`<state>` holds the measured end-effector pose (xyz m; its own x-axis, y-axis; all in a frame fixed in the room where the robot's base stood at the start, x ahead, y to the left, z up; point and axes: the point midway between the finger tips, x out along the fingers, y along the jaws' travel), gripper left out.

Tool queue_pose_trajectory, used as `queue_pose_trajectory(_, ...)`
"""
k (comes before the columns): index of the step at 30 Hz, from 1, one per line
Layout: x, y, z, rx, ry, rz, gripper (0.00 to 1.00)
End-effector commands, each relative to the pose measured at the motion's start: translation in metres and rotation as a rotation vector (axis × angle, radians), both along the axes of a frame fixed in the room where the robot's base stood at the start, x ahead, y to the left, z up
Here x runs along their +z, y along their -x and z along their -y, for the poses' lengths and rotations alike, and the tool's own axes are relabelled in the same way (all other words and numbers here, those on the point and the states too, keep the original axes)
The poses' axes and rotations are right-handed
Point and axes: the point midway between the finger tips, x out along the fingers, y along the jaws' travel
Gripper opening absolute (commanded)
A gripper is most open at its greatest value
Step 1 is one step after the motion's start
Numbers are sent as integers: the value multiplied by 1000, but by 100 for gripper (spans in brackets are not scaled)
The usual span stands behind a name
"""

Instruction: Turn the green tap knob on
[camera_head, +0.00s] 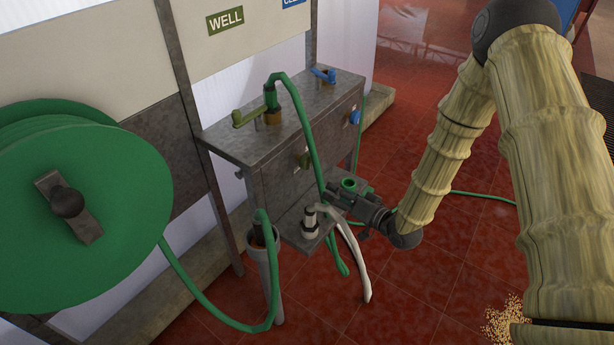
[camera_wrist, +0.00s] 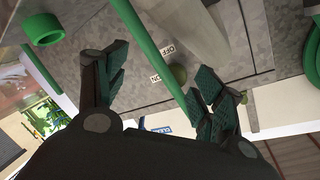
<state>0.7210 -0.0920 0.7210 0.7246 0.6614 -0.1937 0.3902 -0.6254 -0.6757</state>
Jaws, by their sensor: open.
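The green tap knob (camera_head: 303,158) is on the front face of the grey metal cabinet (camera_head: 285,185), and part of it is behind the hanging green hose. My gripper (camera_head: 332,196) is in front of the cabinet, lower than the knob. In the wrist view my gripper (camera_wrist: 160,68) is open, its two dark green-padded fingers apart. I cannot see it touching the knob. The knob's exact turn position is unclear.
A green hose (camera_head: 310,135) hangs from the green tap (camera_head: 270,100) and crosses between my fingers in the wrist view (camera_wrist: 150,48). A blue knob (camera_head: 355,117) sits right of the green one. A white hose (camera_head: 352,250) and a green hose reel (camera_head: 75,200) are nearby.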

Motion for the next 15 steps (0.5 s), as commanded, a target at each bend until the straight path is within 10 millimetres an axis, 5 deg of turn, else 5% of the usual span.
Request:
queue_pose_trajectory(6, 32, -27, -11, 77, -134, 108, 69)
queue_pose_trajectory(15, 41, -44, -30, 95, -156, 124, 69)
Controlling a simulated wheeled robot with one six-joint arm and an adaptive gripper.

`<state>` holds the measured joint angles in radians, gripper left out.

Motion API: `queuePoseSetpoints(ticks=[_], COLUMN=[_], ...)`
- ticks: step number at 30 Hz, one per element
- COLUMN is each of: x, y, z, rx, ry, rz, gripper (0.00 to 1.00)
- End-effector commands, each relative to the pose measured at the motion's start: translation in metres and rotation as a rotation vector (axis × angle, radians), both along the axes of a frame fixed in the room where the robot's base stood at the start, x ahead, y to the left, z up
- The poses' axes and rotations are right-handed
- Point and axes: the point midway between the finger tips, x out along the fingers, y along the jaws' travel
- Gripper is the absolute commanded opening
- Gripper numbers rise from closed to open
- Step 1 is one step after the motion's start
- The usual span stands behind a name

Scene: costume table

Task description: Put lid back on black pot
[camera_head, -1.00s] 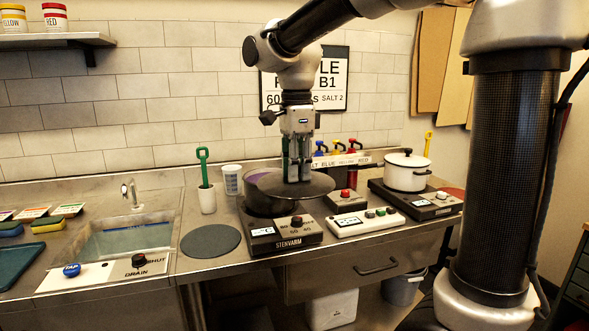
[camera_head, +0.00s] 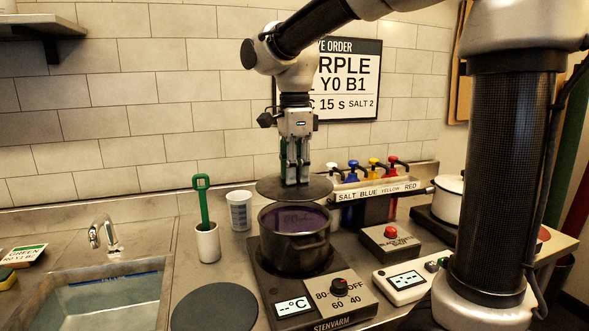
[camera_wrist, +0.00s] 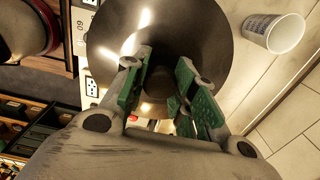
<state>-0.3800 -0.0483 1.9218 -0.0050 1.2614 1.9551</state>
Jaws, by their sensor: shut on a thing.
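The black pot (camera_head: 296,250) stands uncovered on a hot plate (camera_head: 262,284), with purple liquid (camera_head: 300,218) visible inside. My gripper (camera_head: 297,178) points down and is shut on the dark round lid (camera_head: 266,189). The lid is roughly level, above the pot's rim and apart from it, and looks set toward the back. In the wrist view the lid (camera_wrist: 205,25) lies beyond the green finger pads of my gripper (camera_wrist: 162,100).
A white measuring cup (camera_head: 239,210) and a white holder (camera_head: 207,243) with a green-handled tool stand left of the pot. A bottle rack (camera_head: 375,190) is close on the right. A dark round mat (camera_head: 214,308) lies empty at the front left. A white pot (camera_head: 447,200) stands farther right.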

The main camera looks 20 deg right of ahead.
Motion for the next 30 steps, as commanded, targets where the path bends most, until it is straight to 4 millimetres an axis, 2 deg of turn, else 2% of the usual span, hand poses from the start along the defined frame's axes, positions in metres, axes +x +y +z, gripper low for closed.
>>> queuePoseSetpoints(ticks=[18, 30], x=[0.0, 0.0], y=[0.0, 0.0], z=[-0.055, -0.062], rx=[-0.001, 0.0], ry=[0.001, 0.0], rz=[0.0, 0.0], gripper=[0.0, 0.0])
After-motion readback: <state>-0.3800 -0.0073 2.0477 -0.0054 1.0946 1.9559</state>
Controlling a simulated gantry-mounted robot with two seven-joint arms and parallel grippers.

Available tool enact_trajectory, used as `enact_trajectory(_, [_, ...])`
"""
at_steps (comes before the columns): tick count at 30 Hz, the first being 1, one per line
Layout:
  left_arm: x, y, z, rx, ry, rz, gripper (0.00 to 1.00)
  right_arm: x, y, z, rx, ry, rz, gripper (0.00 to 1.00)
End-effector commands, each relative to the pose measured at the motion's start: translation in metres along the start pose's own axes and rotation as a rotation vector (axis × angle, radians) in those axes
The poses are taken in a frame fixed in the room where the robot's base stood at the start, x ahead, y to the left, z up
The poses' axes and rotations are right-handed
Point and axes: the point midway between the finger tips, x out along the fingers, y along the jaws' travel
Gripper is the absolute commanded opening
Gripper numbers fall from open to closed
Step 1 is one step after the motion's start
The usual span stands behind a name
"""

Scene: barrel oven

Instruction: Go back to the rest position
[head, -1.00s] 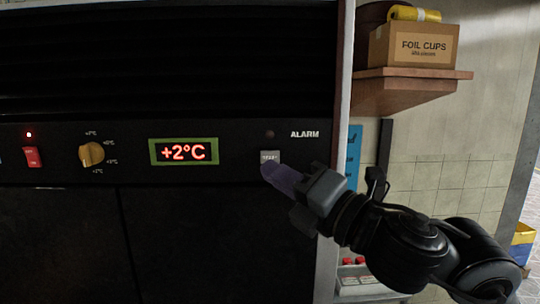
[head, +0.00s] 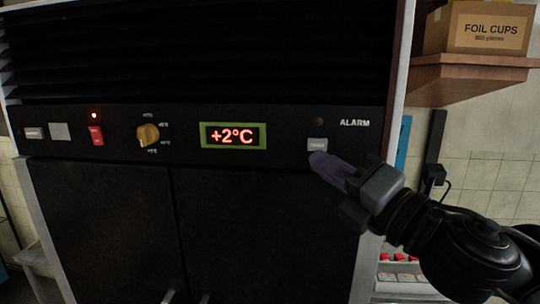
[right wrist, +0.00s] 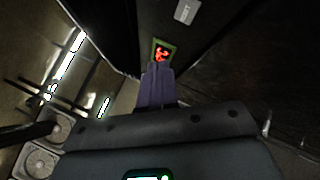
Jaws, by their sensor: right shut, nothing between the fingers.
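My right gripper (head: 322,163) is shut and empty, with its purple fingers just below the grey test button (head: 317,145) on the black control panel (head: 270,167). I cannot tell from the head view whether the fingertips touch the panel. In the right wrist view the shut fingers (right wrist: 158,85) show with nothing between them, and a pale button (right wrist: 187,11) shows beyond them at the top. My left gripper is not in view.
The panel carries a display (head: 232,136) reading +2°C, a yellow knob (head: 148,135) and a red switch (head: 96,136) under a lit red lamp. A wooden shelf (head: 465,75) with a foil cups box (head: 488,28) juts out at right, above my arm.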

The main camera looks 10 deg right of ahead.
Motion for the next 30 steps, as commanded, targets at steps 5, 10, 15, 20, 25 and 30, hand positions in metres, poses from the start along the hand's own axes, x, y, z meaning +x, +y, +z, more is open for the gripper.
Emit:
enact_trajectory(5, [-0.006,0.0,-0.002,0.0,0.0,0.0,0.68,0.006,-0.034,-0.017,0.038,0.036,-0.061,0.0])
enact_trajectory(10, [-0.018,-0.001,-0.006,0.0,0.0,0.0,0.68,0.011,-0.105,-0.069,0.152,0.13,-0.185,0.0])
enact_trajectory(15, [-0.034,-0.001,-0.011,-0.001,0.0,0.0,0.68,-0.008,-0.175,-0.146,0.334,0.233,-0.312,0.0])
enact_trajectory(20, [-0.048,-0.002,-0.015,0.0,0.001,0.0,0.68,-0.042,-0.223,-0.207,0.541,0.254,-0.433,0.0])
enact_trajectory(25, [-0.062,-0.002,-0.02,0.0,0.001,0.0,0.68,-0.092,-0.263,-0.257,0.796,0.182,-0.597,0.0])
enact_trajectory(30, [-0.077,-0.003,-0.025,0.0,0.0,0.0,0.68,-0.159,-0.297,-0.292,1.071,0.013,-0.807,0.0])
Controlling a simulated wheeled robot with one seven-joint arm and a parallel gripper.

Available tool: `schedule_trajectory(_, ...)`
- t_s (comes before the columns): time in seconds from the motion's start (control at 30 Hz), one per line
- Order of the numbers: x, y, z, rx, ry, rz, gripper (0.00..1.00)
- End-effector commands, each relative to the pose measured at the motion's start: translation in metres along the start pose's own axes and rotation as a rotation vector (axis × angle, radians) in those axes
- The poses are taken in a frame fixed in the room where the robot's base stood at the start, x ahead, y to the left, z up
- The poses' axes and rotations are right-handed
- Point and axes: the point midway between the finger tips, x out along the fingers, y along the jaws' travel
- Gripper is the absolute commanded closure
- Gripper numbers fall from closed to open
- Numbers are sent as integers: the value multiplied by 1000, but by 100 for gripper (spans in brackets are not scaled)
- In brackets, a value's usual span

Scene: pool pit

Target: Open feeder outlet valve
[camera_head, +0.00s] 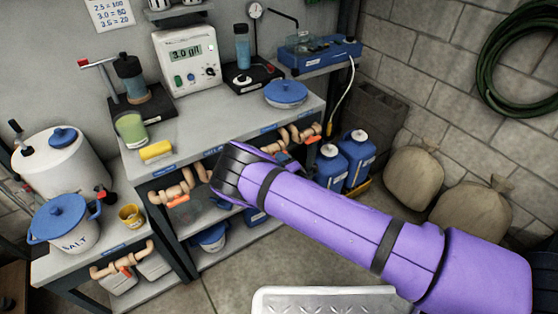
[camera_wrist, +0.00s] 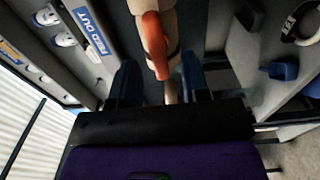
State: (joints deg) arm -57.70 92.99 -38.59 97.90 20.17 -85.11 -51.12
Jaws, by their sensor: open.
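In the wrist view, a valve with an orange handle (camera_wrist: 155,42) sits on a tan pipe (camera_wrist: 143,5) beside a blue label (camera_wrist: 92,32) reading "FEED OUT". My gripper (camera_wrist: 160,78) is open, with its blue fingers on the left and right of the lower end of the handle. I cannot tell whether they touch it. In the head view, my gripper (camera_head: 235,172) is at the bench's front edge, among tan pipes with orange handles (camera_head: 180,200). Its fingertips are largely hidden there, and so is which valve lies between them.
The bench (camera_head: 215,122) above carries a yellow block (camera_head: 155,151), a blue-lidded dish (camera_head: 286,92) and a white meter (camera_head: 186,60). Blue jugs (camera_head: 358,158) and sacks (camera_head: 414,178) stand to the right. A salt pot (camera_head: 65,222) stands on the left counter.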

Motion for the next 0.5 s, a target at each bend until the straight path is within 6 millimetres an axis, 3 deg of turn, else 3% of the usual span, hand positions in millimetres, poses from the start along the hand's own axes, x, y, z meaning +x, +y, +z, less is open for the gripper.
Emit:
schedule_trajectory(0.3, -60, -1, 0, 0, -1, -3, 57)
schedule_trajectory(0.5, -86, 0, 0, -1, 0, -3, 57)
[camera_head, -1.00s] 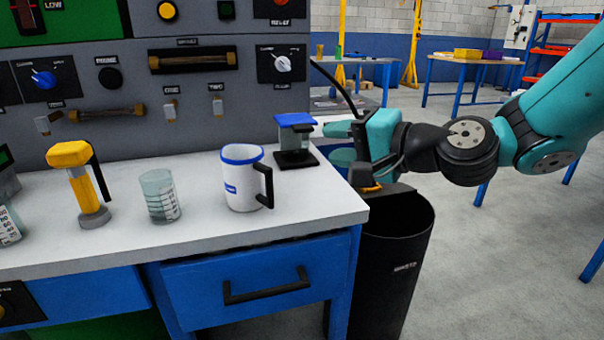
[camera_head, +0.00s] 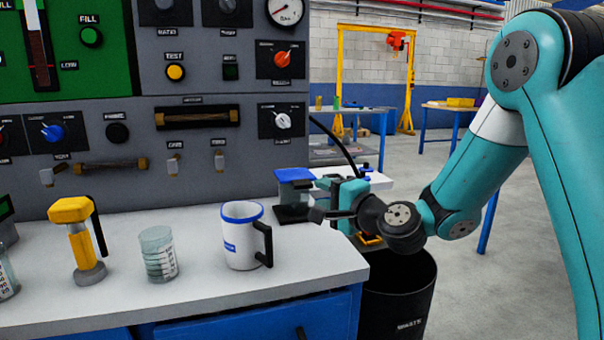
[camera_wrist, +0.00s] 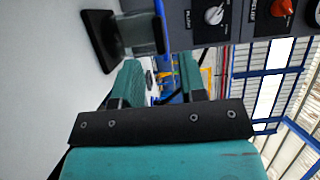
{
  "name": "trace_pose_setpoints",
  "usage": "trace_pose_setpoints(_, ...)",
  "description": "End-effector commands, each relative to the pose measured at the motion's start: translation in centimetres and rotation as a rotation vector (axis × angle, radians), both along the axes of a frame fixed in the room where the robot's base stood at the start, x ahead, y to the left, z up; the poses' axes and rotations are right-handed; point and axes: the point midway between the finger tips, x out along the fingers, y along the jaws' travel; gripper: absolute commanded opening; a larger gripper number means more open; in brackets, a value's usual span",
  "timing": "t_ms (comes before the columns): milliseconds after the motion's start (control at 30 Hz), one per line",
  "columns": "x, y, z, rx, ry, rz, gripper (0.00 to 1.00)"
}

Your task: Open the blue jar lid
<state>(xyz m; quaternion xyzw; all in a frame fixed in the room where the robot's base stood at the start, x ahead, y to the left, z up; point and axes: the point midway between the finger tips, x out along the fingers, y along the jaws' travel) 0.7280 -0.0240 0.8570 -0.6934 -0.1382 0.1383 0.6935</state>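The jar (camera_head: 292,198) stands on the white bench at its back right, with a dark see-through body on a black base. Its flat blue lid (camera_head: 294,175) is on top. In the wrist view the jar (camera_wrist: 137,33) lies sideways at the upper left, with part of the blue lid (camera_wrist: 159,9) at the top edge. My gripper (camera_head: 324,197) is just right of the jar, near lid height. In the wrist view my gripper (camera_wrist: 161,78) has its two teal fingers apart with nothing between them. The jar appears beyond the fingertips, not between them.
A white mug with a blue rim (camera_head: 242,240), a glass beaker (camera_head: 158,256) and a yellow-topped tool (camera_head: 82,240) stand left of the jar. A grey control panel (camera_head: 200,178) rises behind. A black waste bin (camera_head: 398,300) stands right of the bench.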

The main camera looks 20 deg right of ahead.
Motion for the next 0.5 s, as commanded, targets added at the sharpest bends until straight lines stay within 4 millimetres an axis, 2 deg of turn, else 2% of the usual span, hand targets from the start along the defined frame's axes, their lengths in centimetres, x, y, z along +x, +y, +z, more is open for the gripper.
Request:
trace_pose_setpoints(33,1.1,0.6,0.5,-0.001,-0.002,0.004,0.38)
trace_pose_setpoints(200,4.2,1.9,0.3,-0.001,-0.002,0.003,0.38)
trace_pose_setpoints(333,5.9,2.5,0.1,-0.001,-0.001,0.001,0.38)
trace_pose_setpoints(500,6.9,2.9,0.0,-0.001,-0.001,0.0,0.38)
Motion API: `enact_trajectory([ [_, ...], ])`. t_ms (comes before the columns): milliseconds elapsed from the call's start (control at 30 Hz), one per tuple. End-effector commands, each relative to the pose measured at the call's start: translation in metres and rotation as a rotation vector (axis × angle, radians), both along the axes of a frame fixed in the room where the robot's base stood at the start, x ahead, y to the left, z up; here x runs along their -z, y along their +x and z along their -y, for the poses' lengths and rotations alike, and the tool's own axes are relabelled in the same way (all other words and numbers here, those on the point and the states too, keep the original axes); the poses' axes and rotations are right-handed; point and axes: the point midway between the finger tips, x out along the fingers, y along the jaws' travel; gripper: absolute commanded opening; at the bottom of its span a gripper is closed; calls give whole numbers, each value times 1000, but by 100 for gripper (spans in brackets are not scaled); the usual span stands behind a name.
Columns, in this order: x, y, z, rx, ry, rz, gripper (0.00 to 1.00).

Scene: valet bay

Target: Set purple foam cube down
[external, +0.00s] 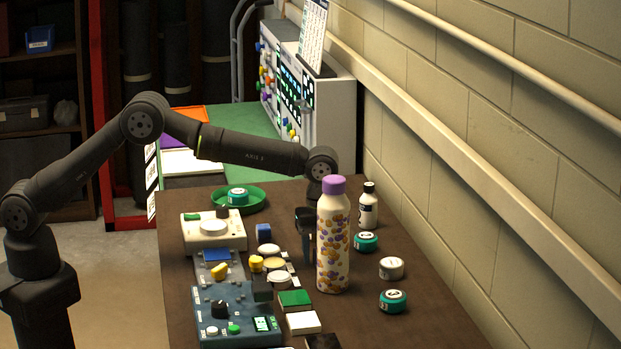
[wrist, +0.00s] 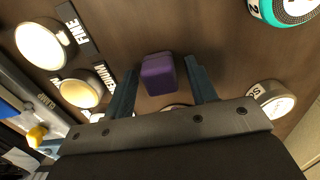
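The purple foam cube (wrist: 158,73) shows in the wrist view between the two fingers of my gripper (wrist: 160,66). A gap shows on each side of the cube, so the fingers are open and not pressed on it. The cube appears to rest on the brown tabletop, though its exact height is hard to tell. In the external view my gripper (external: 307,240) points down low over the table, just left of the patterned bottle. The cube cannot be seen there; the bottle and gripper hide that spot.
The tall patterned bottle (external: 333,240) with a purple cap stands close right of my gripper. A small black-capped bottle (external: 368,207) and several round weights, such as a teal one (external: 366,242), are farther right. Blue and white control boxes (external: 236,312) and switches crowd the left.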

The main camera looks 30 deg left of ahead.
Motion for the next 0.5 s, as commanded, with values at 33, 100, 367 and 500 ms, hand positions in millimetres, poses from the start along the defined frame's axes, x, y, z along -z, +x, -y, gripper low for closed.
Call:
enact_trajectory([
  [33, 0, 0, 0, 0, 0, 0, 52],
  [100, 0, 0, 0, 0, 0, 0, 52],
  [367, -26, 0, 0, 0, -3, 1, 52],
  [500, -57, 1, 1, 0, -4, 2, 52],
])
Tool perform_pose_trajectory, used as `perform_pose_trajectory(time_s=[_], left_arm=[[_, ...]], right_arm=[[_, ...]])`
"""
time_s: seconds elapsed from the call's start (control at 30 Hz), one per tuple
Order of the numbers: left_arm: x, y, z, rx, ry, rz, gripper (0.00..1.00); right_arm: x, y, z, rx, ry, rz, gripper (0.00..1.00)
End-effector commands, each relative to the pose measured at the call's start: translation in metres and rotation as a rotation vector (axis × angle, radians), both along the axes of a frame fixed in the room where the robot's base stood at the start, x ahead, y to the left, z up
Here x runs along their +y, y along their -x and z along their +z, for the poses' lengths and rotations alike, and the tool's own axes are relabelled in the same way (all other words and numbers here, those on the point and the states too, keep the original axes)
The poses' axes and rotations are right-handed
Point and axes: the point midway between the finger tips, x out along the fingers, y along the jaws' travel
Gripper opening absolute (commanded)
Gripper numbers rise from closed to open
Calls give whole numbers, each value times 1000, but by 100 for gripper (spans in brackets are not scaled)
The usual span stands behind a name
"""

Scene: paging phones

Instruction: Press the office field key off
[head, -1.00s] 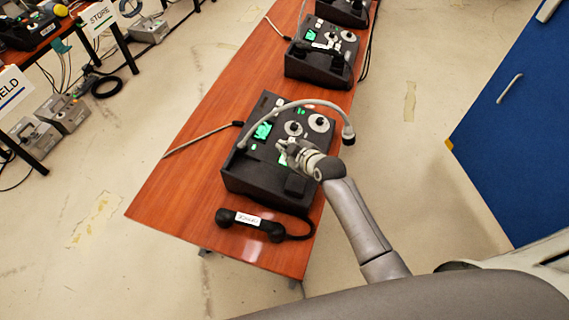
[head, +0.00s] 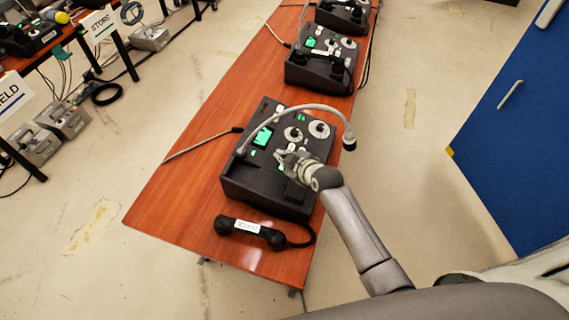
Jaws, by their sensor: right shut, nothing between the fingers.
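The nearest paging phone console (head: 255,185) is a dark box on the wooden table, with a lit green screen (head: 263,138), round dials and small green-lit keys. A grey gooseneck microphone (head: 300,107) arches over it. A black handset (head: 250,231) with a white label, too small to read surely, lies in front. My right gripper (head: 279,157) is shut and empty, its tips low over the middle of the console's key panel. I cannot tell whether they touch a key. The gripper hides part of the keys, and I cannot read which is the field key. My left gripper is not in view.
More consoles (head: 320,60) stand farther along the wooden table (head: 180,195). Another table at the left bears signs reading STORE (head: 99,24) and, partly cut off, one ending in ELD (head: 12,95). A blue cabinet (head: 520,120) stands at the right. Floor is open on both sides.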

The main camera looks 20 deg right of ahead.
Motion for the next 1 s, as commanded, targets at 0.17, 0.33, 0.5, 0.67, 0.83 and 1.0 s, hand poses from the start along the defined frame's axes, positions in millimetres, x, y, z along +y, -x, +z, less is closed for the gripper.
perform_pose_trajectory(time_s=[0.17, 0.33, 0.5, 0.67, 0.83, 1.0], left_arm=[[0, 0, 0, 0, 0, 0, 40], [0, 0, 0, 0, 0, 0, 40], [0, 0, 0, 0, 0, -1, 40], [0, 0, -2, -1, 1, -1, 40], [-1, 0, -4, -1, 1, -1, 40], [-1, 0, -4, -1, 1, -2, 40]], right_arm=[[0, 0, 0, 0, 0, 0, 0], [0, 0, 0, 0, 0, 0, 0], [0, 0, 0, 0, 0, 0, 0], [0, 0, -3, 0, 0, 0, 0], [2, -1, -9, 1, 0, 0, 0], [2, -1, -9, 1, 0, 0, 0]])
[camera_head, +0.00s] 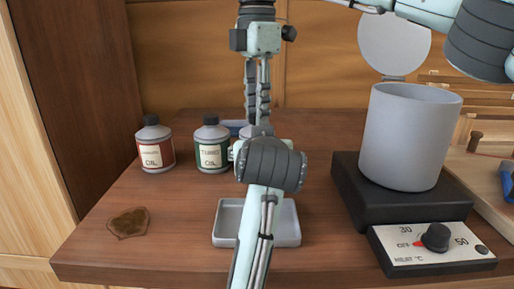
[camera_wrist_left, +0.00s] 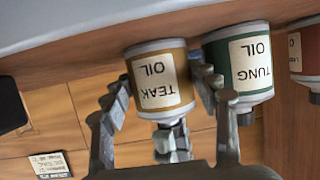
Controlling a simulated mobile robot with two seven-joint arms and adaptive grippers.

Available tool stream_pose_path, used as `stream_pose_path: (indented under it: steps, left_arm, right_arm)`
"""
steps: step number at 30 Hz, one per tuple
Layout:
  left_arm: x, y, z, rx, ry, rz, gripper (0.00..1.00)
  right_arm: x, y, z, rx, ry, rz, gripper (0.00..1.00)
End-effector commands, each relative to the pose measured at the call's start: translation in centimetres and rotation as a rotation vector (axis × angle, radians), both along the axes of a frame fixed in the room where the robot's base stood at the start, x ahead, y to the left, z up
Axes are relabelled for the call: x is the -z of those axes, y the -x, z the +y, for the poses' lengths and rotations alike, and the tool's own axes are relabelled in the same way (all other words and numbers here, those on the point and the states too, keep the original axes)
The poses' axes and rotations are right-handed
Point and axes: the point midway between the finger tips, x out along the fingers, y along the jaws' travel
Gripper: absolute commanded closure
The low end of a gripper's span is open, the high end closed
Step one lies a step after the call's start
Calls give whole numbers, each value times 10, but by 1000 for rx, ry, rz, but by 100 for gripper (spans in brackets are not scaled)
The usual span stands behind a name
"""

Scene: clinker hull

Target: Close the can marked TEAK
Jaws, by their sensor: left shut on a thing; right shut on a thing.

Stated task:
Write only the number of lines that include "closure".

Finished task:
2